A missing ceiling tile compounds the vent problem. Gaps in the ceiling allow pests, moisture, and debris into the interior of the building. In a storage environment, that matters for the integrity of the products stocked there.
The permit display violation is the least consequential of the three findings on its face, but it reflects a basic compliance expectation. Florida requires food establishment permits to be posted conspicuously so that customers can verify a location is currently licensed to sell food products. A permit that expired from display in February and had not been replaced by the end of March suggests the administrative side of the operation had not kept pace with the renewal calendar.
The Longer Record
The March 31 inspection was a focused inspection, meaning inspectors targeted specific areas of concern rather than conducting a full routine review.
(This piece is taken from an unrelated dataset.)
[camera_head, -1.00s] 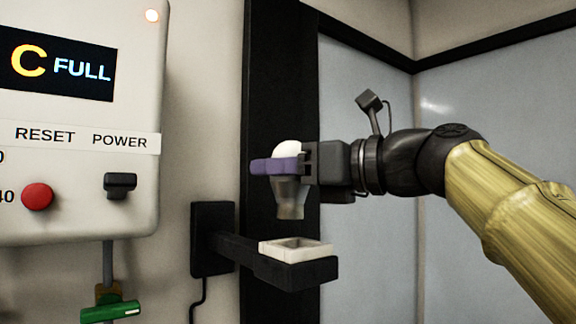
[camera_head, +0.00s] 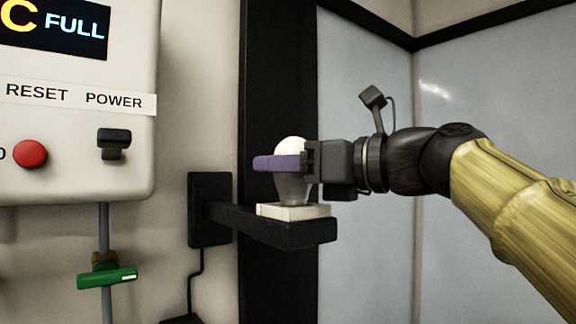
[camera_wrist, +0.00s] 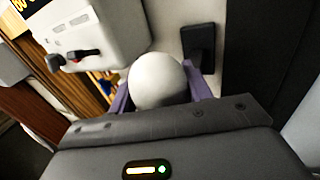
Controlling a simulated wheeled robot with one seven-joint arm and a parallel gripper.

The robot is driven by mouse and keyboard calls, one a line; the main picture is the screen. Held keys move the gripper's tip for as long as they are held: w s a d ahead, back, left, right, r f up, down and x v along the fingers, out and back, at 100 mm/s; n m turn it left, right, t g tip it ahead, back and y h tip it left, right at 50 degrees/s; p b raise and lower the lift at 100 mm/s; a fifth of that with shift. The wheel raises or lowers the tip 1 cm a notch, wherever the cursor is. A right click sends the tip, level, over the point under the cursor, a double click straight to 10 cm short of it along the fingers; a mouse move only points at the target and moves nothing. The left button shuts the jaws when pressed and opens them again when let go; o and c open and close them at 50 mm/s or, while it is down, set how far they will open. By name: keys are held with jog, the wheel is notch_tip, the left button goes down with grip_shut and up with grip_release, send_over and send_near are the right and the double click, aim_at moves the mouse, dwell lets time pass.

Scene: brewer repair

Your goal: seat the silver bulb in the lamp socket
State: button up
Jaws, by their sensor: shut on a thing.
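The bulb (camera_head: 291,190) has a pale rounded top and a grey silvery lower body. It stands upright between the purple fingers of my gripper (camera_head: 279,163), which is shut on it. The lamp socket (camera_head: 293,212) is a pale square block on the end of a black wall bracket (camera_head: 265,227). The bulb's lower end is at the socket's opening, and the rim hides how deep it sits. In the wrist view the bulb's white dome (camera_wrist: 159,82) shows between the purple fingers (camera_wrist: 160,90), and the socket is hidden.
A white control box (camera_head: 75,110) with a red button (camera_head: 30,154) and a black power switch (camera_head: 114,143) hangs at the left. A green-handled valve (camera_head: 107,277) is below it. A dark vertical post (camera_head: 265,90) stands behind the bulb. Open space lies right of the bracket.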

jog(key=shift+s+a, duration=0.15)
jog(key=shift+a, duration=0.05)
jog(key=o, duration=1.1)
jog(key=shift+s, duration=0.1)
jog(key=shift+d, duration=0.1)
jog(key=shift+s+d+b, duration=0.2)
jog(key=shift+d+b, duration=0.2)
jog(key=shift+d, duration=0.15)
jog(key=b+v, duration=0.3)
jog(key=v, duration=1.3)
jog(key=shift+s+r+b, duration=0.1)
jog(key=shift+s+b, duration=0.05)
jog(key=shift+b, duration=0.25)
The data does not indicate what prompted the focused visit.
The record shows zero repeat violations at this inspection. That means the physical facility findings, the mold-like growth and the grime buildup, had not been documented and left unaddressed in a prior inspection cycle. This was the first time inspectors put these specific conditions in writing.
None of the three violations cited on March 31 were marked corrected on site. That is the condition of the record as it stands: the mold-like substance on the restroom walls and ceiling vent, the growth on the AC frame wood in the back storage room, the grime on the wall behind the unit, the dirty ceiling vents, the missing ceiling tile, and the expired permit display were all documented and left unresolved at the close of the inspection.